* "Аврора" 1989 №10, С. 128–132.
Что мы знаем сегодня о писателе Замятине? Вообще говоря, куда больше, чем знали вчера! После шестидесятилетнего, как говорят насмешливые языки, «репрессанса» намечается что-то вроде замятинского ренессанса. Впрочем, мы узнаем заново и по-новому многих и многих: от Замятина и Клюева до Шаламова и Домбровского, от Ахматовой и Булгакова до Шолохова и Твардовского.

В прошлом году был, наконец, опубликован у нас роман Евг. Замятина «Мы», известный с 20-х годов во всем мире; годом раньше вышел – правда, малым тиражом и в воронежском издании – однотомник Замятина; вышли и другие издания…
Но настоящее узнавание Замятина, конечно, еще впереди.
Для начала – вот его краткая автобиография, доведенная до середины 20-х годов:
«По самой середине карты – кружочек: Лебедянь – та самая, о какой писали Толстой и Тургенев. В Лебедяни – родился (1884). Рос под роялем: мать хорошая музыкантша. Года в четыре – уже читал. Детство – почти без товарищей: товарищи – книги. До сих пор помню дрожь от «Неточки Незвановой» Достоевского, от Тургеневской «Первой любви». Это были старшие и, пожалуй, страшные; Гоголь – был другом.

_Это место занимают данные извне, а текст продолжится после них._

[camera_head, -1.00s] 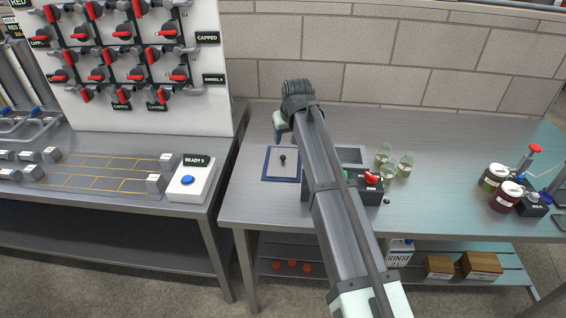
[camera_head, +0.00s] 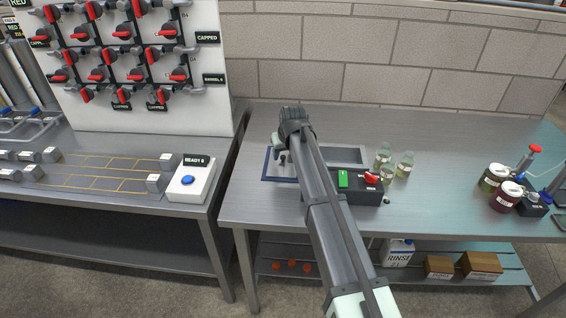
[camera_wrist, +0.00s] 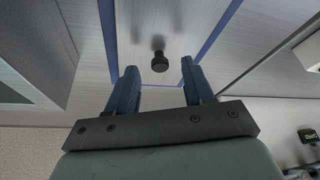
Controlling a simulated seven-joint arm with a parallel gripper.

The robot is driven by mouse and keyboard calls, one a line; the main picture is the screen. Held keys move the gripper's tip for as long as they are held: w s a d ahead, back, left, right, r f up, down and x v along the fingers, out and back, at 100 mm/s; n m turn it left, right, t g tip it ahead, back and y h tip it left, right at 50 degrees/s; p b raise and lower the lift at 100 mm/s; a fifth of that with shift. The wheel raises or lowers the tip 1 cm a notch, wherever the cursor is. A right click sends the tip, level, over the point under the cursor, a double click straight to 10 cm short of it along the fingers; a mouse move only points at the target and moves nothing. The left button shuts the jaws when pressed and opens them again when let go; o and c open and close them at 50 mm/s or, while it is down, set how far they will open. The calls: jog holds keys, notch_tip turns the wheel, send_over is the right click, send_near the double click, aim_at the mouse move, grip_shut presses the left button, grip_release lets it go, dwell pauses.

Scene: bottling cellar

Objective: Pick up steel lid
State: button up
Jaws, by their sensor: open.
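The steel lid (camera_wrist: 135,25) is a flat grey plate with a short black knob (camera_wrist: 160,62) standing on it. In the head view the lid (camera_head: 272,168) lies on the left of the right-hand bench, inside a blue border (camera_head: 266,160), with part of it hidden by my arm. My gripper (camera_wrist: 159,68) is open and empty. In the wrist view its two blue fingers stand on either side of the knob's line, with a gap to it on both sides. Whether the fingertips are level with the knob is unclear. In the head view the fingers are mostly hidden.
A grey basin (camera_head: 345,155) lies right of the lid. A black box (camera_head: 362,190) with a green switch and red knob is close to my forearm. Jars (camera_head: 508,196) stand far right. The bench between is clear.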

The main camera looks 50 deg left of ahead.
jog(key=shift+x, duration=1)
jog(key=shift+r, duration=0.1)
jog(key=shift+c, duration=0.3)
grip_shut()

Гимназию кончил в Воронеже (1902) с медалью; медаль скоро нашла себе место в петербургском ломбарде. После гимназии Петербургский Политехнический Институт (Кораблестроительный факультет). Зимой – Петербург, летом – практика на заводах и плавание. В эти годы – самое лучшее из моих путешествий: Одесса – Александрия (Константинополь, Смирна, Салоники, Бейрут, Яффа, Иерусалим, Порт-Саид). В Одессе был во время восстания «Потемкина», в Гельсингфорсе – во время восстания в Свеаборге.

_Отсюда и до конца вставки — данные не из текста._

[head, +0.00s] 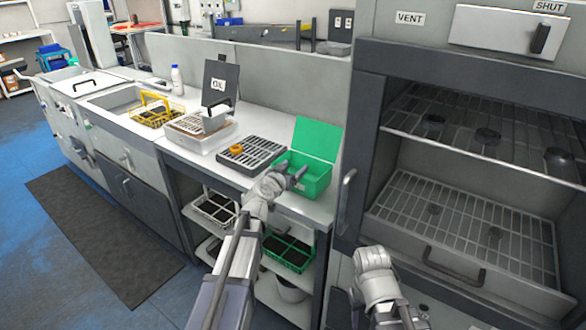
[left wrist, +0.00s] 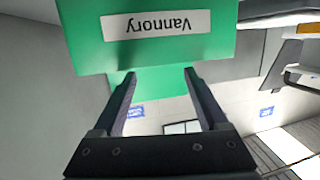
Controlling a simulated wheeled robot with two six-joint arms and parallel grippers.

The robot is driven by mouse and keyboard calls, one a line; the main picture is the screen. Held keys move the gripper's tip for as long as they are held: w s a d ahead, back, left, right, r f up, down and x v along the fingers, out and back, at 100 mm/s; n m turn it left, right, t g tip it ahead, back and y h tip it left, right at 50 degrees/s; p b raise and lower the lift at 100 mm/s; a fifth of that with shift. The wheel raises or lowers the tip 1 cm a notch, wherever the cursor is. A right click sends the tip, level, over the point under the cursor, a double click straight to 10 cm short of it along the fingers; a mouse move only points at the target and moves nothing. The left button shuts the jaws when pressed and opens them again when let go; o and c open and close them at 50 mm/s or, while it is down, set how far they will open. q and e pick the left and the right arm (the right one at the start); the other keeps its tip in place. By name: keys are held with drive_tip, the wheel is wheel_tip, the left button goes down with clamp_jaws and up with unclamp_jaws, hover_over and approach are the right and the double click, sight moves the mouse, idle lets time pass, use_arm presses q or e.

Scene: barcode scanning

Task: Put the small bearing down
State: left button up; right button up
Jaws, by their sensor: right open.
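I see no small bearing that I can make out for sure; a small orange ring (head: 236,149) lies on a dark slotted tray (head: 262,156) on the counter. My left gripper (head: 292,174) is at the green box (head: 314,180), whose lid stands up at the back.
The cabinet with wire shelves (head: 460,215) is open at the right. Baskets (head: 288,252) sit on shelves below.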

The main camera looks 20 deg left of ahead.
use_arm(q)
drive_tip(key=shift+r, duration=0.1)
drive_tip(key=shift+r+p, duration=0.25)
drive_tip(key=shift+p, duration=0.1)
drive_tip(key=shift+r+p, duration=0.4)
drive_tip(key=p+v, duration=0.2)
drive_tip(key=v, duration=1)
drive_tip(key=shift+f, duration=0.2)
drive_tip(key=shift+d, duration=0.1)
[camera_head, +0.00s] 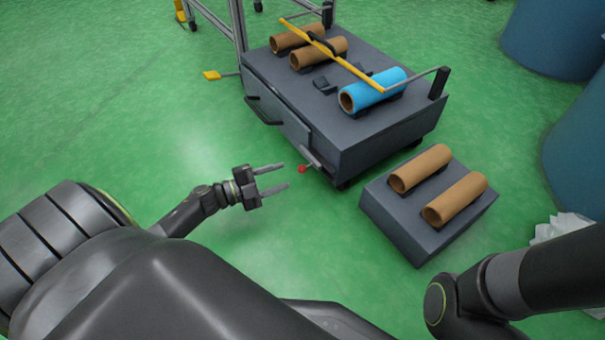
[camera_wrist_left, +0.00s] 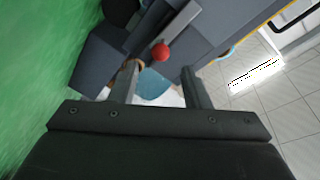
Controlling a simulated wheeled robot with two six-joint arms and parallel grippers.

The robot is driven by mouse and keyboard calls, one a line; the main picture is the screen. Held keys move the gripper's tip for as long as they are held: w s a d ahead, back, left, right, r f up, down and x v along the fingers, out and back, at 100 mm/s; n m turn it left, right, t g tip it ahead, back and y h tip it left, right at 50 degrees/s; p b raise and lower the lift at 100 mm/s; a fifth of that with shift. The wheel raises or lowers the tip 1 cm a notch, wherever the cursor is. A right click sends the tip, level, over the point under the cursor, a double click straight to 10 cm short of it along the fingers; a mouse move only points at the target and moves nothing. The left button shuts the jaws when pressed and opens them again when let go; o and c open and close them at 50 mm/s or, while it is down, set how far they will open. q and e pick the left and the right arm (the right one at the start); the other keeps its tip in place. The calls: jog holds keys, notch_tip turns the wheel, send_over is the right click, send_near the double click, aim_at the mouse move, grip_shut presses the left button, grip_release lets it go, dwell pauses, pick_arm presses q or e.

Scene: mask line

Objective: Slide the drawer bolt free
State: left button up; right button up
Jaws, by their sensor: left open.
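The drawer bolt ends in a red knob (camera_head: 302,169), which sticks out at the lower front corner of the grey cabinet (camera_head: 385,142). The drawer front (camera_head: 276,110) has a dark handle (camera_head: 263,111) to the left of the bolt. My left gripper (camera_head: 286,176) is open and empty, its fingers pointing at the knob from the left. In the left wrist view the red knob (camera_wrist_left: 161,52) is just beyond the gap between the open fingertips (camera_wrist_left: 158,75), apart from both. My right arm shows at the right edge, but its gripper is out of view.
Brown rolls, a blue roll (camera_head: 372,91) and a yellow bar (camera_head: 330,55) are on top of the cabinet. A low grey block (camera_head: 400,222) with two brown rolls stands to the right. Blue drums (camera_head: 555,38) stand at far right.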

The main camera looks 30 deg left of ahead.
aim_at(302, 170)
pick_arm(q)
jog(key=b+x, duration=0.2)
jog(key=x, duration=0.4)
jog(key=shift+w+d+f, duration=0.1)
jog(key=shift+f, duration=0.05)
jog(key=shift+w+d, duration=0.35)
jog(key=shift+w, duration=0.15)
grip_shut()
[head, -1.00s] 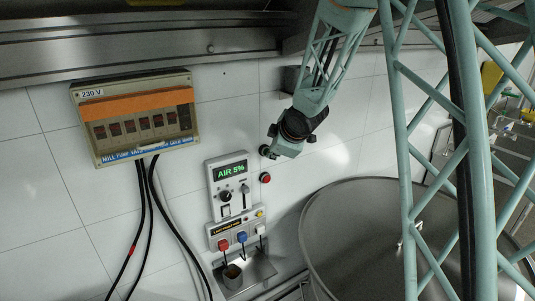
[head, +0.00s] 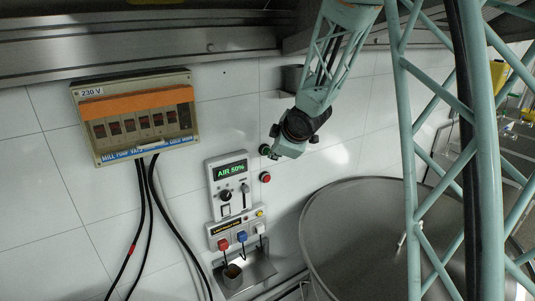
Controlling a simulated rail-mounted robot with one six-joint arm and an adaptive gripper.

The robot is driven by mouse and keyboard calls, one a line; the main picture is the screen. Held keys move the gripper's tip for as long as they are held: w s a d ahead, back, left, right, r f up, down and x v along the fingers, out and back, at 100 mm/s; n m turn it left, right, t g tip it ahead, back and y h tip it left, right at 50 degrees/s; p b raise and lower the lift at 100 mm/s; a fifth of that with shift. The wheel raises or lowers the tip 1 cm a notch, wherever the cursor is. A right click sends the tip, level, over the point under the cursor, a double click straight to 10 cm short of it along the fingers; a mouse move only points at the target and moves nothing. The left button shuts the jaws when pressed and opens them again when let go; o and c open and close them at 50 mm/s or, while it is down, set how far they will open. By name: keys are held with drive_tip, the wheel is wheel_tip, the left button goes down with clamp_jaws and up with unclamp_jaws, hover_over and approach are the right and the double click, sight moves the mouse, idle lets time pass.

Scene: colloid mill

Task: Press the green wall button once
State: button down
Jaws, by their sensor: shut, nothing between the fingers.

Все это сейчас – как вихрь: демонстрации на Невском, казаки, студенческие и рабочие кружки, любовь, огромные митинги в Университете и Институтах. Тогда был большевиком (теперь – не большевик), работал в Выборгском районе; одно время в моей комнате была типография. Сражался с кадетами в студенческом Совете Старост. Развязка, конечно, – в одиночке на Шпалерной.
Политехникум кончил в 1908 г. и был оставлен при кафедре Корабельной Архитектуры. В том же году написал и напечатал в «Образовании» первый свой рассказ. Три следующих года – инженерия, статьи в специальных технических журналах. Всерьез начал писать с 1911 г. («Уездное» – в «Заветах»).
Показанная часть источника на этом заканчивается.